=== STATED GOAL ===
Repeat the listing below in full, exactly as it stands.

=== DATASET EXCERPT ===
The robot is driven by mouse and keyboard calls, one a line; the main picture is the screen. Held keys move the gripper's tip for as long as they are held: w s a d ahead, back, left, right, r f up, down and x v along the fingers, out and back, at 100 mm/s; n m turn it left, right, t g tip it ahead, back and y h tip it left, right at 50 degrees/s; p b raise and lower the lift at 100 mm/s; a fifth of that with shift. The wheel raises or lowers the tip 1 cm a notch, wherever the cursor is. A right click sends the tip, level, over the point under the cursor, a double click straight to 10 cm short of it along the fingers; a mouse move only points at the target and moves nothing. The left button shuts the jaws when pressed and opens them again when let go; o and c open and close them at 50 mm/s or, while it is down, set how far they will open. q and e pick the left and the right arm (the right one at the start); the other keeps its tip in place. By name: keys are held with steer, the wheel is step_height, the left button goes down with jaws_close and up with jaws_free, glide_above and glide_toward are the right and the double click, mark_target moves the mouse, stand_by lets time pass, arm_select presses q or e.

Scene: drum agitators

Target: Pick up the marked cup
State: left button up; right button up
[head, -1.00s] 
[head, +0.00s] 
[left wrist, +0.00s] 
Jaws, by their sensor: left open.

=== THE SOLUTION ===
The robot is driven by mouse and keyboard calls, one a line; the main picture is the screen. Held keys move the gripper's tip for as long as they are held: w s a d ahead, back, left, right, r f up, down and x v along the fingers, out and back, at 100 mm/s; n m turn it left, right, t g tip it ahead, back and y h tip it left, right at 50 degrees/s; p b raise and lower the lift at 100 mm/s; a fifth of that with shift. The wheel raises or lowers the tip 1 cm a notch, wherever the cursor is. A right click sends the tip, level, over the point under the cursor, a double click straight to 10 cm short of it along the fingers; a mouse move only points at the target and moves nothing. The left button shuts the jaws when pressed and opens them again when let go; o and c open and close them at 50 mm/s or, while it is down, set how far they will open. q and e pick the left and the right arm (the right one at the start); the other keeps its tip in place. By name: keys are held with steer, the wheel is step_height, the left button goes down with jaws_close and up with jaws_free, glide_above and glide_toward are the right and the double click, mark_target moves the mouse, stand_by lets time pass, arm_select presses q or e.

Scene: drum agitators

Target: Pick up the marked cup
State: left button up; right button up
[head, -1.00s] 
[head, +0.00s] 
[left wrist, +0.00s] 
Jaws, by their sensor: left open.

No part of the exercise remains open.